§ **PROBLEM REQUIREMENTS**
Repeat everything in the material exactly.

§ **PROVIDED DATA**

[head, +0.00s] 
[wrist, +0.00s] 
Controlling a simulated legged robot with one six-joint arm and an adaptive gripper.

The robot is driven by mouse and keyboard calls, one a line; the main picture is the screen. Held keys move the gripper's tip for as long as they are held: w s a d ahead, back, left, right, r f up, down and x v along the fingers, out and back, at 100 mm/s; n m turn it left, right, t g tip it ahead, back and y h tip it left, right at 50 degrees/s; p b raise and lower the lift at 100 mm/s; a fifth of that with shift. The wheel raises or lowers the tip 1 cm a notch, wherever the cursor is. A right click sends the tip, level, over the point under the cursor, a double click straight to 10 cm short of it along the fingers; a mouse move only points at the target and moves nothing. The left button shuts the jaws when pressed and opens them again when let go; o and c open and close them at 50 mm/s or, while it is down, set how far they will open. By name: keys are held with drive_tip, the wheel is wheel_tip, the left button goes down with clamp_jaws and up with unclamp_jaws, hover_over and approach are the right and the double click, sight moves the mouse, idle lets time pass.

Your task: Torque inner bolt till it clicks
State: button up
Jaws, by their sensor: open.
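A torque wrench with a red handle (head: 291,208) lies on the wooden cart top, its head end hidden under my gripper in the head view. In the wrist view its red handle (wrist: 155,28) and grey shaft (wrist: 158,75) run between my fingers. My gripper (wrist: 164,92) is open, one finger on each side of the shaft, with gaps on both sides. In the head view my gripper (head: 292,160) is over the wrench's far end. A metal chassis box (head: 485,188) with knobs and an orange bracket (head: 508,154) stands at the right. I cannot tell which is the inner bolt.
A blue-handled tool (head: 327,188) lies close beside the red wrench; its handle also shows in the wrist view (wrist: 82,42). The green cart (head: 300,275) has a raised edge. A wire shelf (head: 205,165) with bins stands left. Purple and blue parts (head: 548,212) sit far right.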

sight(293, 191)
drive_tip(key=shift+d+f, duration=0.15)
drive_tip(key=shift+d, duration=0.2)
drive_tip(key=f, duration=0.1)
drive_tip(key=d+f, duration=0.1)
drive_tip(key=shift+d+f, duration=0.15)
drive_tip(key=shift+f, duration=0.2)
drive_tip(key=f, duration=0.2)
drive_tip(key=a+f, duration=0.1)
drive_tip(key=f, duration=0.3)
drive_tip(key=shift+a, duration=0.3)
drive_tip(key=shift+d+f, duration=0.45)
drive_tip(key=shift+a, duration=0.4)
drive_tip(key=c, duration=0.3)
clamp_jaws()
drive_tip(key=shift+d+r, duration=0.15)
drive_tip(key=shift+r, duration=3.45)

§ **FINAL RESULT**
[head, +0.00s] 
[wrist, +0.00s] 
Controlling a simulated legged robot with one six-joint arm and an adaptive gripper.

The robot is driven by mouse and keyboard calls, one a line; the main picture is the screen. Held keys move the gripper's tip for as long as they are held: w s a d ahead, back, left, right, r f up, down and x v along the fingers, out and back, at 100 mm/s; n m turn it left, right, t g tip it ahead, back and y h tip it left, right at 50 degrees/s; p b raise and lower the lift at 100 mm/s; a fifth of that with shift. The wheel raises or lowers the tip 1 cm a notch, wherever the cursor is. A right click sends the tip, level, over the point under the cursor, a double click straight to 10 cm short of it along the fingers; a mouse move only points at the target and moves nothing. The left button shuts the jaws when pressed and opens them again when let go; o and c open and close them at 50 mm/s or, while it is down, set how far they will open. By name: keys are held with drive_tip, the wheel is wheel_tip, the left button goes down with clamp_jaws and up with unclamp_jaws, hover_over and approach are the right and the double click, sight moves the mouse, idle lets time pass.

Your task: Torque inner bolt till it clicks
State: button up
Jaws, by their sensor: open.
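A torque wrench with a red handle (head: 291,208) lies on the wooden cart top, its head end hidden under my gripper in the head view. In the wrist view its red handle (wrist: 155,28) and grey shaft (wrist: 158,75) run between my fingers. My gripper (wrist: 164,92) is open, one finger on each side of the shaft, with gaps on both sides. In the head view my gripper (head: 292,160) is over the wrench's far end. A metal chassis box (head: 485,188) with knobs and an orange bracket (head: 508,154) stands at the right. I cannot tell which is the inner bolt.
A blue-handled tool (head: 327,188) lies close beside the red wrench; its handle also shows in the wrist view (wrist: 82,42). The green cart (head: 300,275) has a raised edge. A wire shelf (head: 205,165) with bins stands left. Purple and blue parts (head: 548,212) sit far right.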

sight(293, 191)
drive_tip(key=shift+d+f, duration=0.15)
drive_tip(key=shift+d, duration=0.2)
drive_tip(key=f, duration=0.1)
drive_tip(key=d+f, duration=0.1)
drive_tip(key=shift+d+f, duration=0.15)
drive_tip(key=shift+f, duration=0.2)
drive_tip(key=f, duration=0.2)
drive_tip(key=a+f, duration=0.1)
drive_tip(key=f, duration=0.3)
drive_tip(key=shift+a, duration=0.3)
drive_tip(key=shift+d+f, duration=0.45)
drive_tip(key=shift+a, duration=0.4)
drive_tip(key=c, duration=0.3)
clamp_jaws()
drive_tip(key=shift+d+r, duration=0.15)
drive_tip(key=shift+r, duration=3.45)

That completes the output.